TV Guide Interactive is unfazed by the decision. “We don’t have any concerns on that ruling,” said Todd Walker, senior VP and general manager of TV Guide Interactive. “We are fairly confident in our product’s ability to perform and compete in the marketplace, and that’s where everything flows from, not the patents. We gained distribution not because of the patents but because we were [first to market].”
He projects that TV Guide Interactive’s growth rate will continue at the same pace, about 1.5 million subscribers per year.
Regardless of the impact of the ruling and Gemstar’s financial quagmire, IPG players are forging ahead with new and upgraded products in recognition of the increased possibility for competition as well as the need to accommodate new interactive services such as PVR capability and video-on-demand.
TV Guide Interactive has focused during the past two years on integrating third-party vendors, including Worldgate and ICTV, into its platform. It recently designed software that will allow third parties to perform their own integration, freeing up time to focus on innovating the guide, Mr. Walker said. Comcast and Charter will be deploying a new VOD-centric release of the guide in the next two months. The base level IPG and on-demand IPG have been rolled into one product with unlimited SVOD capabilities, he said.
Next summer’s release will contain a different look, with improved graphics, performance and animation, permitting more flexibility in creating backgrounds for different channels, he said.
As interactive services and VOD become more prevalent, the traditional guide grows in importance because there is even more product to manage, said Bruce Leichtman, president of Leichtman Research Group. “How do you consolidate all this information and make it manageable to the consumer? That is the next step in IPGs,” he said.
S-A contends it is positioned well since its IPG is tightly integrated with the interactive services platform that forms the basis of the box’s Navigator, of which the IPG is a component, said Dave Davies, director of strategic marketing with the company. Such an end-to-end solution helps with speed of innovation, time to market and marketplace agility, he said.
As IPGs evolve over the next few years, the user experience will change drastically, Mr. Davies said. “The guide is really going to be a navigator to help subscribers figure out what to watch and the navigation on the guide is going to change from a tile fashion to other options. There will be increased navigation through other means. Search capabilities become more important.

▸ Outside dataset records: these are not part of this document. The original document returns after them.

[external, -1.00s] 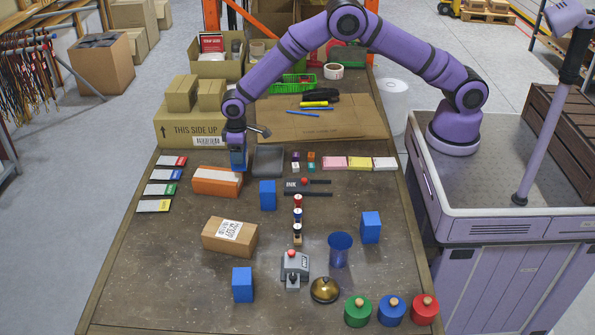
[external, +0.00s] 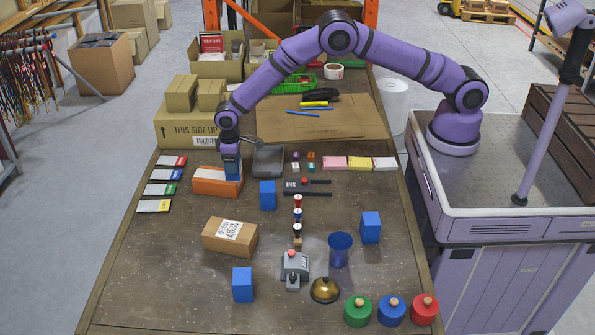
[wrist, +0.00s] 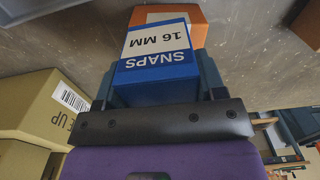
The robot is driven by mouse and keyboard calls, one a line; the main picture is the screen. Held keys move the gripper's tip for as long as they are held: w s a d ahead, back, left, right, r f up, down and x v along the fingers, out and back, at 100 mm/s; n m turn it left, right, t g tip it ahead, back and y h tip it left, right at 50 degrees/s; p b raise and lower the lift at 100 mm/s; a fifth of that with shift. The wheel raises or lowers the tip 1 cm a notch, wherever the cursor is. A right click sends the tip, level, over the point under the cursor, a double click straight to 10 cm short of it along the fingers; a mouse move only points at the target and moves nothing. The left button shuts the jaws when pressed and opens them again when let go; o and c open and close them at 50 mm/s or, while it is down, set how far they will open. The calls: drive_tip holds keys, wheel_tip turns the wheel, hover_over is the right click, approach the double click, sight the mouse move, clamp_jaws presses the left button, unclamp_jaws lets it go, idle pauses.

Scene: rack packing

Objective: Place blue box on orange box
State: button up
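A blue box (wrist: 160,72) with a white label reading "SNAPS 16 MM" sits between the two fingers of my gripper (wrist: 163,88) in the wrist view. My gripper is shut on it. In the external view my gripper (external: 231,166) is over the right part of the orange box (external: 210,188), pointing down. The blue box (external: 232,172) shows in front of the orange box's top there; I cannot tell whether they touch. The orange box (wrist: 202,22) also shows beyond the blue box in the wrist view, partly hidden by it.
More blue boxes stand on the table (external: 180,290), at centre (external: 267,196), right (external: 370,228) and front left (external: 242,286). A brown parcel (external: 225,240) lies in front of the orange box.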

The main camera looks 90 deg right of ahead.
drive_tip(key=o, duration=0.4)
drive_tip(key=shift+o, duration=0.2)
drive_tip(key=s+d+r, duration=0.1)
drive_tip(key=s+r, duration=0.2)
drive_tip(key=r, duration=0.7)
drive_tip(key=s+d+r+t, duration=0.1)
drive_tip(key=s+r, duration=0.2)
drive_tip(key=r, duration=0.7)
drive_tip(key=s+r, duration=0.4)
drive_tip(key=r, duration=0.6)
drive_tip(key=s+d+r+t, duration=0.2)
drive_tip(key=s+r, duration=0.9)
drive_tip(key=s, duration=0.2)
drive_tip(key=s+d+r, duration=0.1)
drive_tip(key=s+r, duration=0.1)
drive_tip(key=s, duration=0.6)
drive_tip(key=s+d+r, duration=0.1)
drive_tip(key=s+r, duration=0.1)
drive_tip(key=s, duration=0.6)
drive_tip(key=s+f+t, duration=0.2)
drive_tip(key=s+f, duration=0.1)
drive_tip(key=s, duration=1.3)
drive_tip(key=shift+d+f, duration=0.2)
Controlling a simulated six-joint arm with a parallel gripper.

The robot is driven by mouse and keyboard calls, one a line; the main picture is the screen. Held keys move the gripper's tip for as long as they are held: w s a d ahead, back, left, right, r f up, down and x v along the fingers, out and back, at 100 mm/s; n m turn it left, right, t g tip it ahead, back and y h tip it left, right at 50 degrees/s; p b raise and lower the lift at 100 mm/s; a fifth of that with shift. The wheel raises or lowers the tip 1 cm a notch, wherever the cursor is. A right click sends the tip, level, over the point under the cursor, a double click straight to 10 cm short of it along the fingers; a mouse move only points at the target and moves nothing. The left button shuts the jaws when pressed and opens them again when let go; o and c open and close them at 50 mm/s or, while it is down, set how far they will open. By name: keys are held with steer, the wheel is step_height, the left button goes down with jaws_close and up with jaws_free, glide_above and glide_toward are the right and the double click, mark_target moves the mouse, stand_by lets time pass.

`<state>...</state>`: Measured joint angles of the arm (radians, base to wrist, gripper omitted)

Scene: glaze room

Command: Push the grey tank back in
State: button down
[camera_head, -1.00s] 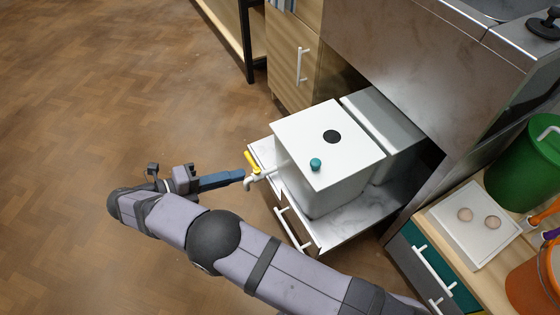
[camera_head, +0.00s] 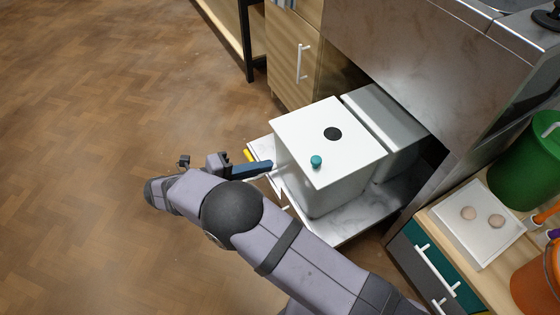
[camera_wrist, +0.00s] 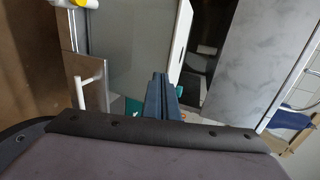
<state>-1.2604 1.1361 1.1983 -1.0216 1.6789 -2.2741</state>
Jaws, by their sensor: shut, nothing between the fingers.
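The grey tank (camera_head: 325,190) has a pale lid (camera_head: 345,150) with a black cap and a teal knob. It stands on a marble-topped pull-out (camera_head: 372,212), partly out from under the steel counter. Its yellow-handled tap (camera_head: 250,155) is largely hidden behind my gripper; the yellow handle also shows in the wrist view (camera_wrist: 98,4). My gripper (camera_head: 271,166) is shut and empty, its blue fingertips at the tank's front face. In the wrist view the shut fingers (camera_wrist: 162,82) point along the tank's grey wall (camera_wrist: 130,45). I cannot tell whether they touch it.
A second grey box (camera_head: 385,120) stands behind the tank, under the steel counter (camera_head: 420,70). A wooden cabinet (camera_head: 290,60) is to the left of the opening. A white tray (camera_head: 478,222) and a green bin (camera_head: 530,160) are at right. The floor at left is clear.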

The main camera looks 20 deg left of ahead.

The intelligent agent becomes more important,” he said.
iSurfTV plans to concentrate its near-term efforts on international opportunities such as Mexico, where it expects to deploy services with Cablevision and United GlobalCom sometime next year, Mr. Feroglia said. To make headway into the United States, the company will need to partner with large concerns such as Motorola, which has invested in iSurfTV, he said.
The IPG maker is also pursuing certification testing on the Motorola platform, a process that should be completed in September. “We need to get bigger financially any way we can. The bigger we can get, the more comfortable MSOs will be,” he said.